In the parameter of the Offset Tracking tool, you can see that SNAP is performing a spatial average, ticked by default with 5x5 box size. That can be considered as a very simple low pass filtering

I strongly recommend to assess at least at known position your results. Maybe you have land-surveyor GPS data or maybe a place you know it doesn’t move so that you can compare SNAP results with a ground truth.

Many artifacts can alter pixel offset (PO) results. Change in the ionosphere can produce azimuthal strikes and alter PO measurements, just to give one example

It is now clear. But why not to resolve reliability issue by simple increase in cross-correlation threshold? Let say up to 80%. Yes, a number of calculated GCP (and the size of velocity field) will sharply decrease. But any case a low maximum cross-correlation value, e.g.0,2, shows no real match.

You should not mentally scale the correlation as a direct 0->100% match between your master and you slave image.
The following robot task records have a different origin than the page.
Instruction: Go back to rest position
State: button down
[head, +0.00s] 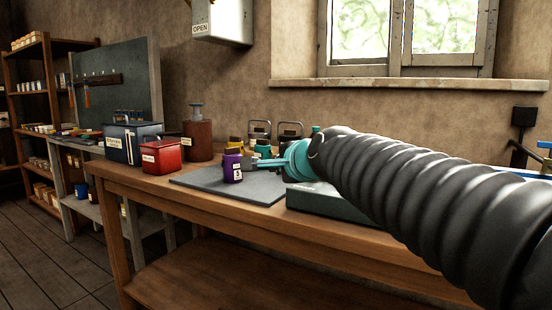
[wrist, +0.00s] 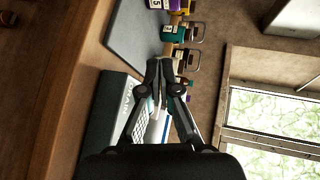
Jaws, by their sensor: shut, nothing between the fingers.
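My gripper (head: 258,163) is seen side-on in the head view at the end of my arm, over the workbench. Its fingertips point left, toward a purple jar (head: 232,168) with a white label. In the wrist view my gripper (wrist: 160,66) has its two fingertips together, with nothing between them. The purple jar (wrist: 157,4) is cut off at the top edge there, apart from the fingers. A teal jar (wrist: 173,33) is just beyond the fingertips. My arm hides the right part of the bench in the head view.
The workbench (head: 160,190) carries a dark mat (head: 210,182), a grey-green box (head: 320,200), a red box (head: 160,156), a dark blue bin (head: 125,145) and a brown canister (head: 198,140). A white box marked OPEN (head: 222,22) hangs on the wall. Floor shows at left.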

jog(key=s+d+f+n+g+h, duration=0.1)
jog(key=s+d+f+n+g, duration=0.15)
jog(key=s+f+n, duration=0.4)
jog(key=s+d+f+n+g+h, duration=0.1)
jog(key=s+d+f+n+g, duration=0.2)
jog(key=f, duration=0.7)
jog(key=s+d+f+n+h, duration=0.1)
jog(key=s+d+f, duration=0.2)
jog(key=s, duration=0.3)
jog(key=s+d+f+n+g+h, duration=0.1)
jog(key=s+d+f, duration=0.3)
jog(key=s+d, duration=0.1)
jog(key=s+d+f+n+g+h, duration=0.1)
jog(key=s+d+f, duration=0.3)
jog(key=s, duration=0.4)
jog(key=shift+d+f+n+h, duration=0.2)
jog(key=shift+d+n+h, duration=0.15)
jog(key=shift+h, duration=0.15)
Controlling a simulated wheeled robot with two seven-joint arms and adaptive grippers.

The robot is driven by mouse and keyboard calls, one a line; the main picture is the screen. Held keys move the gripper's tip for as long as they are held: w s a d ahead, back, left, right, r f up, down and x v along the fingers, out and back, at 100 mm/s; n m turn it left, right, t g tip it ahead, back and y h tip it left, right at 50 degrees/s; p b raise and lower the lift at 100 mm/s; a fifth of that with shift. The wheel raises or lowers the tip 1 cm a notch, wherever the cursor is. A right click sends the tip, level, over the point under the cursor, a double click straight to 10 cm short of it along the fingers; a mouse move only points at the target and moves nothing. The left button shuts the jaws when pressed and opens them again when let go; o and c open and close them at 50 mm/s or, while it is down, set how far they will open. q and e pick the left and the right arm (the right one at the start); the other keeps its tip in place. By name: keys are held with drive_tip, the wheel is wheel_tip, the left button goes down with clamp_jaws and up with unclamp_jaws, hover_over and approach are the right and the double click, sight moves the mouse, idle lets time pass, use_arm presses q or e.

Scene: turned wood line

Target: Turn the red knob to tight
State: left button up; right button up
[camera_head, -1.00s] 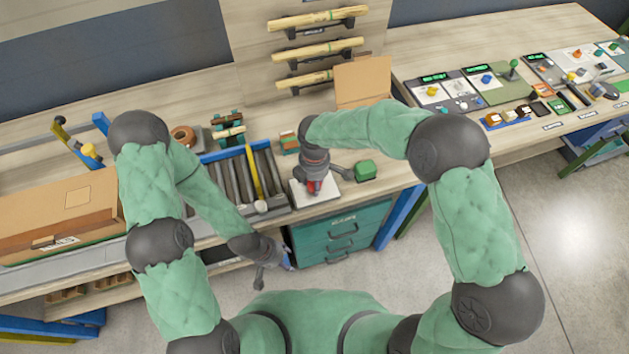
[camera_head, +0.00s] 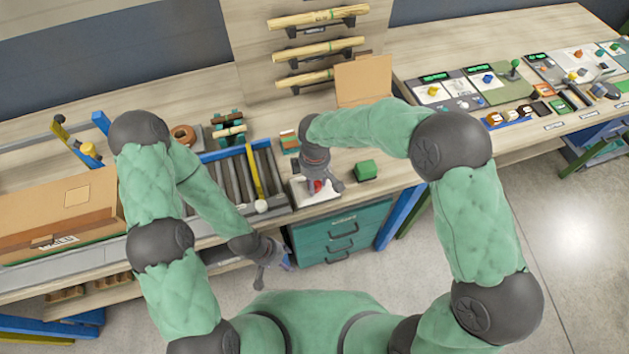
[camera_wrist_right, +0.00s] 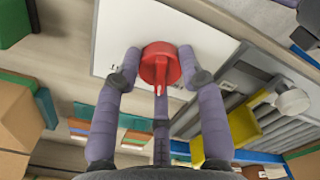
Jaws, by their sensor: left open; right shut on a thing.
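The red knob (camera_wrist_right: 158,66) sits on a white panel (camera_wrist_right: 222,45) in the right wrist view, with its pointer toward the lower part of that picture. My right gripper (camera_wrist_right: 160,68) is shut on the knob, a finger on each side of it. In the head view the knob (camera_head: 316,186) shows only in part under my right gripper (camera_head: 322,180), and the panel (camera_head: 305,199) is partly hidden. My left gripper (camera_head: 268,265) is open and empty, low in front of the bench edge. Any marks for tight are not readable.
A green block (camera_head: 365,170) stands right of the panel. A cardboard box (camera_head: 65,215) is at far left. Teal drawers (camera_head: 342,234) stand under the bench.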

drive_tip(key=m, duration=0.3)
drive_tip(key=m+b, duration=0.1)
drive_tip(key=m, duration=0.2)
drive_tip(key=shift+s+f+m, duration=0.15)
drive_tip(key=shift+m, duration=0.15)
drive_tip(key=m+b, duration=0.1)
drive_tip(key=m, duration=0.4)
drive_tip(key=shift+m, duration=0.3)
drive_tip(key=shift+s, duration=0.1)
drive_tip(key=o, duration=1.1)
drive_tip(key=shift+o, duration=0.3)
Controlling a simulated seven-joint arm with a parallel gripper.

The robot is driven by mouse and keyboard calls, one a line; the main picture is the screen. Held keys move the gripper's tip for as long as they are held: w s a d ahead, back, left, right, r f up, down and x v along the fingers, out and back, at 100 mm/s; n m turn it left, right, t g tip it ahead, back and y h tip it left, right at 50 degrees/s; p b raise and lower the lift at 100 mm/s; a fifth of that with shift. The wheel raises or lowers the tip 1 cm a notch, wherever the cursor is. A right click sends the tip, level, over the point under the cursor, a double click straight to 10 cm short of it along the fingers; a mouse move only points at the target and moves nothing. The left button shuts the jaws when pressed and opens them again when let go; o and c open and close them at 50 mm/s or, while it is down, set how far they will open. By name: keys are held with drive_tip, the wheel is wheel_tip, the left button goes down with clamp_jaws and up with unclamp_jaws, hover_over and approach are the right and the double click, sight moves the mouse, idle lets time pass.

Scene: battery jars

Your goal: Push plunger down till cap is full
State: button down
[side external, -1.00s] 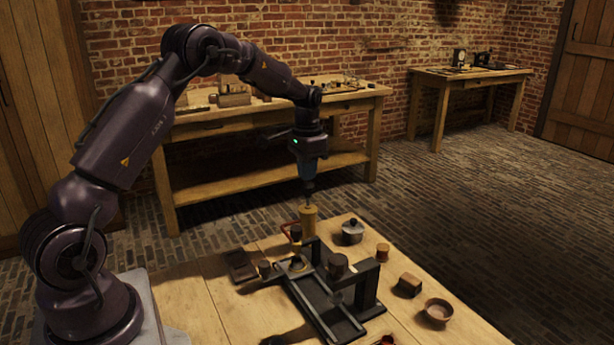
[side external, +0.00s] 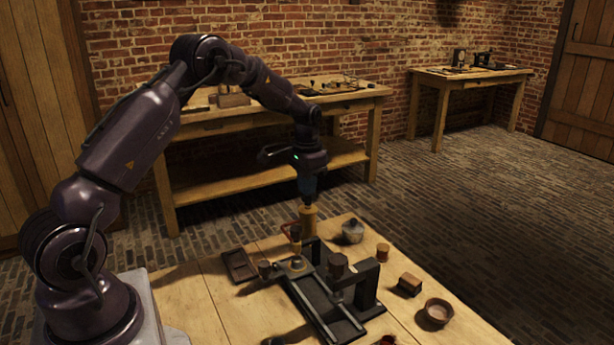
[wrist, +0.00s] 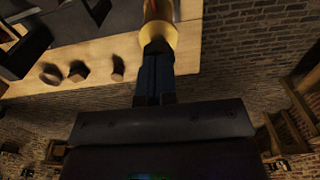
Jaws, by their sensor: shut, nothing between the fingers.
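A yellow cylinder (side external: 308,218) stands upright at the far edge of the workbench, behind a black frame (side external: 322,303). My gripper (side external: 308,203) points straight down at its top, with shut, empty fingers. The plunger cannot be made out apart from the fingertips. In the wrist view my shut fingers (wrist: 156,48) overlap the rim of the yellow cylinder (wrist: 160,32); contact is unclear. A dark-topped piece (side external: 295,233) stands just in front of the cylinder. Below it a small brass-coloured round part (side external: 297,264), possibly the cap, sits on the frame; its fill cannot be seen.
A lidded grey pot (side external: 352,232), a small wooden cup (side external: 383,251), a wooden block (side external: 409,285) and a round bowl (side external: 437,312) stand to the right. A shallow brown tray (side external: 240,266) lies to the left.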

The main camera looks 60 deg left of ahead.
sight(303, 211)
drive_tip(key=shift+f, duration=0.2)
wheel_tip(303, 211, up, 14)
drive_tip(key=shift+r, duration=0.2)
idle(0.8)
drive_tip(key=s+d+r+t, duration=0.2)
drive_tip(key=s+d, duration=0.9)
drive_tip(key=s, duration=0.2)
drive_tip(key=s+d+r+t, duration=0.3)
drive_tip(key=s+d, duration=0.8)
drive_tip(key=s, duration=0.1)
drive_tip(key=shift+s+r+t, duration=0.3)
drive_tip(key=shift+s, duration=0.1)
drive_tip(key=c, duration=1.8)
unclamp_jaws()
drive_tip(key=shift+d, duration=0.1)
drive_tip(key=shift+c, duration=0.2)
If the correlation is statistically different from 0, a match occured.

0.2 threshold is already quite high and in low backscatter, you’ll miss opportunity to find good matches by increasing too much the threshold.

I recommend first doing so trials and check if it makes sense in areas you have info (like stationary areas).

Hi Sina, did you find this publication?

No Unfortunately, In this community as far as I understood the focus is on high level usage of the products and not on the underlying methodology. In general the offset tracking algorithms are implemented based on either nomalized cross correlation of the image with respect to a defined kernel (window), or based on calculation of optical flow to calculate the motion maps and the disparity maps. But as you might have noticed it is not quite clear how did they implemented it.